FEAR’s 75th Anniversary
Seventy-five years after its 1940 publication, Fear by L. Ron Hubbard remains one of the foundations of the contemporary horror genre, widely influential and powerfully effective. Literary critic David Hartwell summed it up best when he wrote: “[Fear] helped to transform horror literature from an antiquarian or metaphysical form into a contemporary and urban form with the gritty details of everyday realism.”
The story, written at the request of editor John W. Campbell Jr., first appeared in the pages of Unknown Fantasy Fiction. Prior to publication, Campbell even warned his readers, “Fearhas been built of nightmare stuff. It is meant to chill the reader on any hot summer night….
Described by the New York Times as “a pioneering masterpiece of the modern psychological school of suspense and terror” and by the Atlanta Journal and Constitutionas “a story of fantasy and terror that helped pave the way for today’s style in horror fiction,” the story has influenced many contemporary horror authors.
In a letter to Hubbard, Ray Bradbury wrote, “when I was 20 years old and your Fear was published I was so impressed by it that I wrote a radio script based on it and got some friends to do some disc-recordings of it for my private listening.” Later, Bradbury would describe the story as a “true scare.”
Without the use of haunted houses, a strange location or super-psychotic protagonists, a la Freddy Kruger or Norman Bates, the author takes the reader on a journey with respectable professor James Lowry, an ordinary man, in a very ordinary circumstance, and leads you into a completely plausible but extraordinary hell.
As World Fantasy Award-winning author Tim Powers put it, “Hubbard didn’t need werewolves and bloody axes—he could scare the daylights out of you with a hat, or a stairway, or a little boy sitting on a rock and scratching his initials in the dirt with a stick. Fear is a terribly powerful story.”
Horror writer Edward Bryant admitted, “When I was a kid it was the first psychological horror fiction I ever read and it had a tremendous effect on me. It scared the very devil out of me. It made me leery of ever going down to the basement again.” Master of modern horror classics himself Stephen King describes it simply as, “a classic tale of creeping, surreal menace and horror.
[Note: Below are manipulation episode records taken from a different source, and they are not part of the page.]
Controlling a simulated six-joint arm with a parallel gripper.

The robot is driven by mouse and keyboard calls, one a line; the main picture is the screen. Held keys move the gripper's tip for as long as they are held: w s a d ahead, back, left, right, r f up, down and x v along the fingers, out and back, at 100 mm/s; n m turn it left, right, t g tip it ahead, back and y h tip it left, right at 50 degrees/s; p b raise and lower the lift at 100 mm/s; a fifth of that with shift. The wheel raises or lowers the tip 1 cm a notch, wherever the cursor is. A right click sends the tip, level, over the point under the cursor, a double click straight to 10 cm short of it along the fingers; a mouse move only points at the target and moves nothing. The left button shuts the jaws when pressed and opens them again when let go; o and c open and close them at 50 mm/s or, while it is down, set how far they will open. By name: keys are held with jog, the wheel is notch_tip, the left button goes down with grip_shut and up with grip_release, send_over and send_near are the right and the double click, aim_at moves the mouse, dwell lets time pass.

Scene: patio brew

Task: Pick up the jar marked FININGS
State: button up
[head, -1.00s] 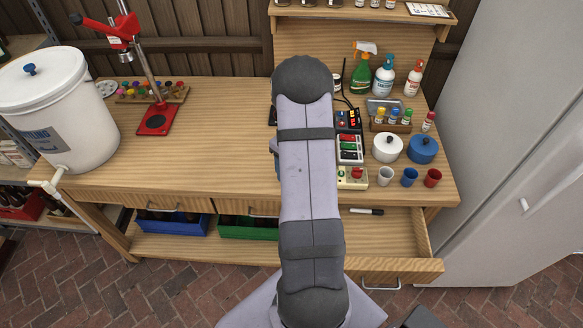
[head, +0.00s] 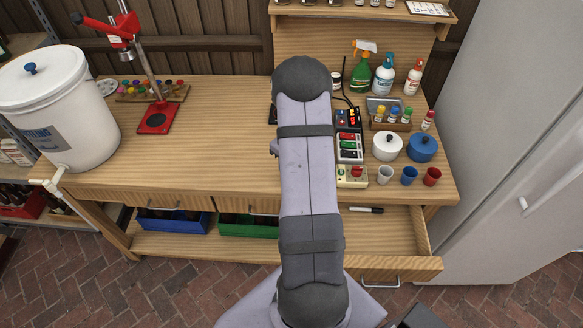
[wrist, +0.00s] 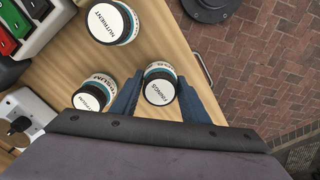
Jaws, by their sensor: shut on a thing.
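The jar marked FININGS (wrist: 159,92) has a white lid with dark lettering, a dark rim and a teal and white band on its side. It is in the middle of the wrist view, between the two blue-grey fingers of my gripper (wrist: 160,80), which is shut on it. I cannot tell whether it touches the wooden top. A similar jar marked GYPSUM (wrist: 90,96) stands close left of the gripper. A jar marked NUTRIENT (wrist: 112,23) stands farther off at upper left. In the head view my arm hides the gripper and these jars.
A switch box with red and green buttons (wrist: 18,28) and a pale socket box (wrist: 22,115) lie left of the jars. The bench edge and a drawer handle (wrist: 205,72) are to the right. Cups (head: 409,176) stand nearby.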

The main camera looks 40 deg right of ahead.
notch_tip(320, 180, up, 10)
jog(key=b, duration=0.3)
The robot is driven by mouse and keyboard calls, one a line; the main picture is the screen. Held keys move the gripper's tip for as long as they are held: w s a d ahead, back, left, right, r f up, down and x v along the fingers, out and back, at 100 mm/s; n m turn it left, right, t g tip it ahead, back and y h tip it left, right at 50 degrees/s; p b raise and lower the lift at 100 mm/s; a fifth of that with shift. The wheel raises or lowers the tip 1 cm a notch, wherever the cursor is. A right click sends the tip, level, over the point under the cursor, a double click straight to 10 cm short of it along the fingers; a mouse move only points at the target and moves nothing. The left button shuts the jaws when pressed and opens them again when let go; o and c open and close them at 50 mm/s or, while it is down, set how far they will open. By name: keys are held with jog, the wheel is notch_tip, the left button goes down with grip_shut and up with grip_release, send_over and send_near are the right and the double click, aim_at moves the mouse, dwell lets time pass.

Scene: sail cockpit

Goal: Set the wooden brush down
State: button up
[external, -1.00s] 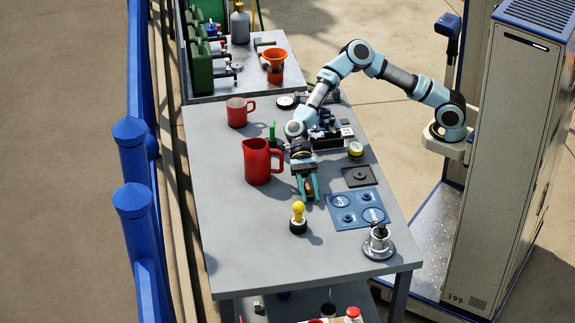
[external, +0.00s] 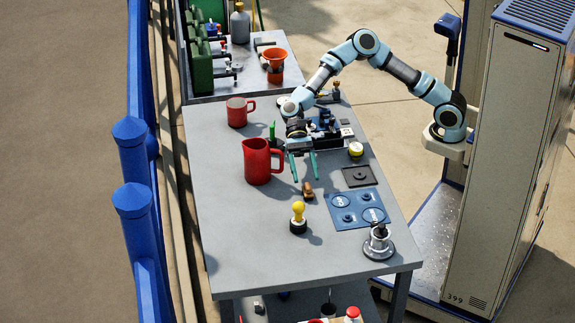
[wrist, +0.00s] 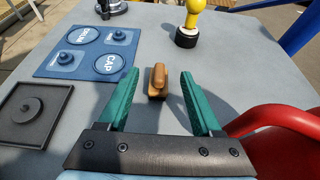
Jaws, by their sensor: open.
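The wooden brush (external: 307,190) stands on the grey table (external: 240,255), between the yellow-knobbed tool and the red pitcher's side of the table. In the wrist view the brush (wrist: 157,82) lies just beyond my fingertips, centred between them. My gripper (external: 303,167) is open and empty, with its green fingers spread; it is behind the brush and apart from it. The gripper also shows in the wrist view (wrist: 157,88).
A red pitcher (external: 257,163) stands close left of my gripper. A yellow-knobbed tool (external: 298,218) is in front of the brush. A blue mat (external: 345,221) and a black square plate (external: 358,177) lie to the right. The front left of the table is clear.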

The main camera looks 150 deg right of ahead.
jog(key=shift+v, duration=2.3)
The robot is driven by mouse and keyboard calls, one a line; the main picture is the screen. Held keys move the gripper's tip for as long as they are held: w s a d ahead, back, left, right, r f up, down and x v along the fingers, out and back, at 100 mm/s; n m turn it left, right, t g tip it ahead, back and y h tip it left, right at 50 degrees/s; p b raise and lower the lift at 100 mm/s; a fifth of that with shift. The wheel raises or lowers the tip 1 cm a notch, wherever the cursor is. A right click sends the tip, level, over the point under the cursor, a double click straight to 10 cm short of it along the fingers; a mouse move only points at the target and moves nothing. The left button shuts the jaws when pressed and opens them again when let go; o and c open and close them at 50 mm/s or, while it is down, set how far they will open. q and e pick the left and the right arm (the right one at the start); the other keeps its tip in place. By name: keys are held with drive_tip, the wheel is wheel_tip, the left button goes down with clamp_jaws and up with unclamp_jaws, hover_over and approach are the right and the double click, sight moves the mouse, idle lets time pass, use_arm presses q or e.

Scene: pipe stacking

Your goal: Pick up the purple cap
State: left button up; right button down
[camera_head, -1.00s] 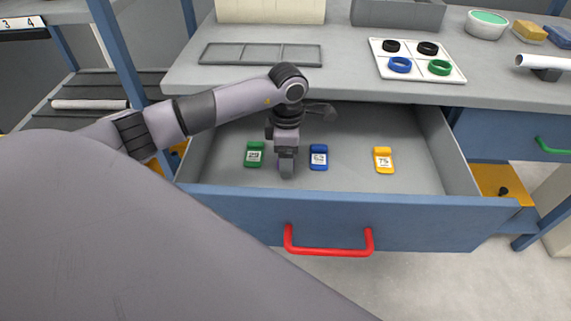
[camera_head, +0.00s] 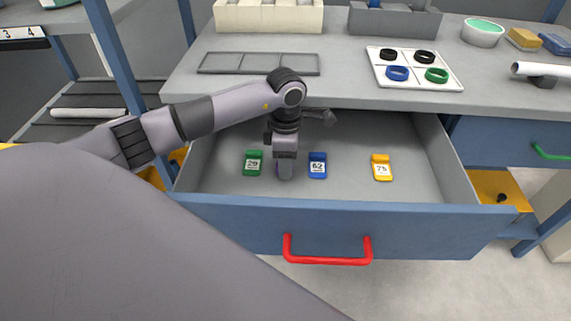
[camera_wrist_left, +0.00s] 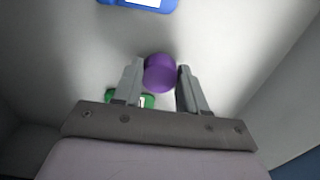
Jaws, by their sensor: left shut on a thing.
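The purple cap (camera_wrist_left: 160,73) shows in the left wrist view between the two fingertips. My left gripper (camera_head: 285,172) is shut on it and points down inside the open drawer. In the head view the cap is hidden or too small to make out at the fingertips. The gripper is between the green tag (camera_head: 252,163) and the blue tag (camera_head: 317,166). My right gripper is not in view.
The open blue drawer (camera_head: 330,228) has a red handle (camera_head: 327,256). A yellow tag (camera_head: 381,168) lies in its right part, with bare floor around it. Above are a grey three-part tray (camera_head: 259,62) and a white board (camera_head: 414,69) with several rings.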

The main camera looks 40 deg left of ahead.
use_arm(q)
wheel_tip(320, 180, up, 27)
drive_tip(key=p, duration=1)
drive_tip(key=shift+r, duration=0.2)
If you’re not averse to a case of the cold chills—a rather bad one—and you’ve never read Fear, I urge you to do so.”
But, be warned. As the author admonishes in his introduction: “There is one thing which I wish the reader could keep in mind throughout, and that is: this story is wholly logical, for all that will appear to the contrary. It is not a very nice story, nor should it be read alone at midnight—for it is true that any man might have the following happen to him. Even you, today, might lose four hours from your life and follow, then, in the course of James Lowry.”